What is being asked
Below is a listing; restate from it, character for character, the lines beginning at the line holding "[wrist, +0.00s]" and ending at the line holding "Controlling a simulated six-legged", both included.

Task inputs
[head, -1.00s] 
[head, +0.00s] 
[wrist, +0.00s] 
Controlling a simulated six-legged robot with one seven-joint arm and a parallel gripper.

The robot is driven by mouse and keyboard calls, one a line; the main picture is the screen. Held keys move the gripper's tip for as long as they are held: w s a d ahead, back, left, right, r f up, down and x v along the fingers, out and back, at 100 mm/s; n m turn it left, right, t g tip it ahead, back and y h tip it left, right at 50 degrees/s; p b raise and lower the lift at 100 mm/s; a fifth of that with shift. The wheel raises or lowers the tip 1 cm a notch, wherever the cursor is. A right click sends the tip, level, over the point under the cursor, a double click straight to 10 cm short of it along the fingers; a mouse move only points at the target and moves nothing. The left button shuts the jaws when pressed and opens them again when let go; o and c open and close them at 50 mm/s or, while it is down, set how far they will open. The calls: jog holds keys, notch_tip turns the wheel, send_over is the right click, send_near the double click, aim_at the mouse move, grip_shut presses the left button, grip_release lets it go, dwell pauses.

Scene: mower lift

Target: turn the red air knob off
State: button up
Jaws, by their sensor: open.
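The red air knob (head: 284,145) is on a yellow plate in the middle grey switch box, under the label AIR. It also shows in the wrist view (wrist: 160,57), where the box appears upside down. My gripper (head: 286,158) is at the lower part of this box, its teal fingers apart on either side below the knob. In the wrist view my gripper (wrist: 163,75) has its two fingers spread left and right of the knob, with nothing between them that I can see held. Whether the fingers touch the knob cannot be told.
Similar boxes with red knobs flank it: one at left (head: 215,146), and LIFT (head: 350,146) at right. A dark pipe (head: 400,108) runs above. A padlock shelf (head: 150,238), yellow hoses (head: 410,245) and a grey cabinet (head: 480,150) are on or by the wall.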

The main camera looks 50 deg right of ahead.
--
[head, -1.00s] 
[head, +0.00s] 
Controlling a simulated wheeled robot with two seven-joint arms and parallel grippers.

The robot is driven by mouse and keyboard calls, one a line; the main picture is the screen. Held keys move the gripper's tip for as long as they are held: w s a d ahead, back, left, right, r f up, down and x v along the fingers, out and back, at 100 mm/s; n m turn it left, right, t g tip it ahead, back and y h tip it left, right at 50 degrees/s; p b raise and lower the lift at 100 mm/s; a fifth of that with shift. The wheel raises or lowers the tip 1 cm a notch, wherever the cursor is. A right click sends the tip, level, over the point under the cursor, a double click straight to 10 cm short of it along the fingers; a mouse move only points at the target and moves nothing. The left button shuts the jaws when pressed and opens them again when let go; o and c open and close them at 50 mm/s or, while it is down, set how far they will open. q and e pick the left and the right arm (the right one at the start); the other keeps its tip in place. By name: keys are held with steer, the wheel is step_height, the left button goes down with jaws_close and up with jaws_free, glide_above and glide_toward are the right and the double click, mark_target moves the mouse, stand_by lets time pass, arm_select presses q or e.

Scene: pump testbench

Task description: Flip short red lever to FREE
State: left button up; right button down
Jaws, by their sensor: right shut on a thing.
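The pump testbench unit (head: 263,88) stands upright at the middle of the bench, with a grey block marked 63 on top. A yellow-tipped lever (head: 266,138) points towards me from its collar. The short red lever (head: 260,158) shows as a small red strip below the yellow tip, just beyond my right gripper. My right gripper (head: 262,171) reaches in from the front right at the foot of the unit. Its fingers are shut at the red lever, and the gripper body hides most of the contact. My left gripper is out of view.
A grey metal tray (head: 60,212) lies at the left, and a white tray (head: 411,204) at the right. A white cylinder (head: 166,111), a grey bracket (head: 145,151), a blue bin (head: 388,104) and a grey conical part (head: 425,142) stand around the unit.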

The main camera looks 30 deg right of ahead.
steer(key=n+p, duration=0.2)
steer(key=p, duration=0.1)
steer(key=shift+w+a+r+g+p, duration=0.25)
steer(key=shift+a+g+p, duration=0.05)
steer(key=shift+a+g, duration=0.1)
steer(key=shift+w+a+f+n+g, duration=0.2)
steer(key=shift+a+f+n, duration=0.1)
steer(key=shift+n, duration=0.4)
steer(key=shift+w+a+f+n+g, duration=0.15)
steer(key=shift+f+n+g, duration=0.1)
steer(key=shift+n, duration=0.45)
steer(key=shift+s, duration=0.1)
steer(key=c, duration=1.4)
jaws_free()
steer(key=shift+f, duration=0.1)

Reply
[wrist, +0.00s] 
Controlling a simulated six-legged robot with one seven-joint arm and a parallel gripper.

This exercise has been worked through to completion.